Gnôthi Seauton, sujet de la dernière dissertation qui permit aux élèves de s'étendre sur la morale, la méthode comportant l'ironie, l'induction et la définition et de s'attacher à prouver, après le grand philosophe grec, que la méthode est indispensable à la morale, parce que « toutes les vertus sont sciences. »

 

Mlle Richet, une toute jeune et charmante jeune fille, est titulaire de la chaire philo, en l'absence du professeur, actuellement prisonnier quelque part en France.

 

Elle procède à des interrogations sur des sujets susceptibles d'être demandés à l'examen.

Elle rectifie, explique, corrige, avec une bonne grâce et une patience digne d'éloges, les réponses insuffisantes.

 

On est surpris de constater l'autorité que ce jeune professeur exerce sur ses grands élèves :

 

Je n'ai qu'à m'en louer, nous confie-t-elle.

Les jeunes gens me sont revenus plus sérieux, plus dociles, plus disciplinés.

Les événements les mûris.

Ils comprennent que leur avenir est en jeu.

 

Leur bonne volonté est évidente.

Ils font tous leurs efforts pour tenter de passer avec succès leurs examens.
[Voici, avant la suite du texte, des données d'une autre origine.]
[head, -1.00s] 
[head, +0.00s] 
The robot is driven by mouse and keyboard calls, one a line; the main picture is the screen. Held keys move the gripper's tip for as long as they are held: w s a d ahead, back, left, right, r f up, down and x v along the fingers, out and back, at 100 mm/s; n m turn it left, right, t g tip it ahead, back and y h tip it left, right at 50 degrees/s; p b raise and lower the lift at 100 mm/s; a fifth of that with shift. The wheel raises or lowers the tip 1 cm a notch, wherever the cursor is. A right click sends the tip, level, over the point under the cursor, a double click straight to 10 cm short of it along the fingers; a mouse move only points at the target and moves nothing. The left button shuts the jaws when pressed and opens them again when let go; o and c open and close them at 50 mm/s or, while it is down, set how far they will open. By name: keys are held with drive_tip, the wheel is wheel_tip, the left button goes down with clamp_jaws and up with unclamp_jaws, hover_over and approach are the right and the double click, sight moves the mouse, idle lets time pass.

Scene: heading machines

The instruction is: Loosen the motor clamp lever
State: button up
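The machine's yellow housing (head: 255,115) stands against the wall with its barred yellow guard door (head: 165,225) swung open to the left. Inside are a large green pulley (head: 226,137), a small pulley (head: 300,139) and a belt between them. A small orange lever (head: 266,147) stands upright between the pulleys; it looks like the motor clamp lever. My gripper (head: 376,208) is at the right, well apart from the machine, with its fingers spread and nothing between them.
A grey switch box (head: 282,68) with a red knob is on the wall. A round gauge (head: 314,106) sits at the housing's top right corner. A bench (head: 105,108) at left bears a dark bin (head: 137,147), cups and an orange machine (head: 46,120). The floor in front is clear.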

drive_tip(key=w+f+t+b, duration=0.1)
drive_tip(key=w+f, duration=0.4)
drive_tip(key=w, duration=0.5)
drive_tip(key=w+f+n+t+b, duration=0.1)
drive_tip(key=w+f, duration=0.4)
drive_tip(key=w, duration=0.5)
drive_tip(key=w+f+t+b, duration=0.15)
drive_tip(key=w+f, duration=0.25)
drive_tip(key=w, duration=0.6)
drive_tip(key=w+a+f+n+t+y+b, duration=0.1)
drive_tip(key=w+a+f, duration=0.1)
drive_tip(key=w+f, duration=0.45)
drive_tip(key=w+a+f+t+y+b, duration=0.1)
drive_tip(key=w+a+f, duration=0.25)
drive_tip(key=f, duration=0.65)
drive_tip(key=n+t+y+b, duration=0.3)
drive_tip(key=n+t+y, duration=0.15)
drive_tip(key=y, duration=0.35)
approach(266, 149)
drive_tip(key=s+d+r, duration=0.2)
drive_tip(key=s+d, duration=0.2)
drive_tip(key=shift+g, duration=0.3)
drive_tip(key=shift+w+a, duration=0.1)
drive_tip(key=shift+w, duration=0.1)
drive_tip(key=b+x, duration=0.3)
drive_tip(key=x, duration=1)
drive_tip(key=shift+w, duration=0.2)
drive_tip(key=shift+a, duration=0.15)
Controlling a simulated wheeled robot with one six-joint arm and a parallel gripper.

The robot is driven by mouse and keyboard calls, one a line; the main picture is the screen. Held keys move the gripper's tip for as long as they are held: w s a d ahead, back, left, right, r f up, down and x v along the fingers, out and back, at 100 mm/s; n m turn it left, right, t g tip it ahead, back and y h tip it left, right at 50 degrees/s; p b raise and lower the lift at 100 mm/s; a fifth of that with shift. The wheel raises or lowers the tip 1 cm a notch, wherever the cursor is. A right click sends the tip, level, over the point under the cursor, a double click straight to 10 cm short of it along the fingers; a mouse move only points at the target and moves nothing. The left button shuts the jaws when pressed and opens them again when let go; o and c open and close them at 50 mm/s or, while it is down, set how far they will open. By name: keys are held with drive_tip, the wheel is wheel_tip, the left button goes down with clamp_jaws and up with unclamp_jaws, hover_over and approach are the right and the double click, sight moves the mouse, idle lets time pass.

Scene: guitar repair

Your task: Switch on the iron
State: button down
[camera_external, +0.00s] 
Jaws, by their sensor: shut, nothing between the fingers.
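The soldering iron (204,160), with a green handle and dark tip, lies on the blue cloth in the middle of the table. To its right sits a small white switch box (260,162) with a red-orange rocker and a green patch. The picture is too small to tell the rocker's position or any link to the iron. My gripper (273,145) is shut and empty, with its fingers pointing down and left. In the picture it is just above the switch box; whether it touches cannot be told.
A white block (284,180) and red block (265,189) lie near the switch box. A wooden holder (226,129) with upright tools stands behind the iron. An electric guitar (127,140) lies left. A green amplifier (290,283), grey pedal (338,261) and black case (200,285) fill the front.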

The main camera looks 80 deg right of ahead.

Tous repassent depuis quinze jours avec une méritoire application, les cours de l'année pour réussir.

 

Plusieurs de ces jeunes gens se destinent à la médecine.

 

— Ce doit être pour vous une bien grande charge, mademoiselle, que de préparer tous ces candidats ?

— J'avoue ne pas avoir manqué d'occupation durant cette année scolaire.

La préparation d'un cours qui doit durer une heure demande au moins six heures de travail et les corrections d'une dissertation sont longues et minutieuses.

Je ne puis guère songer à prendre un peu de repos, chaque jour, qu'à une heure du matin mais si, comme je l'espère mes élèves obtiennent les succès qu'ils méritent je serai pleinement récompensée de mes peines.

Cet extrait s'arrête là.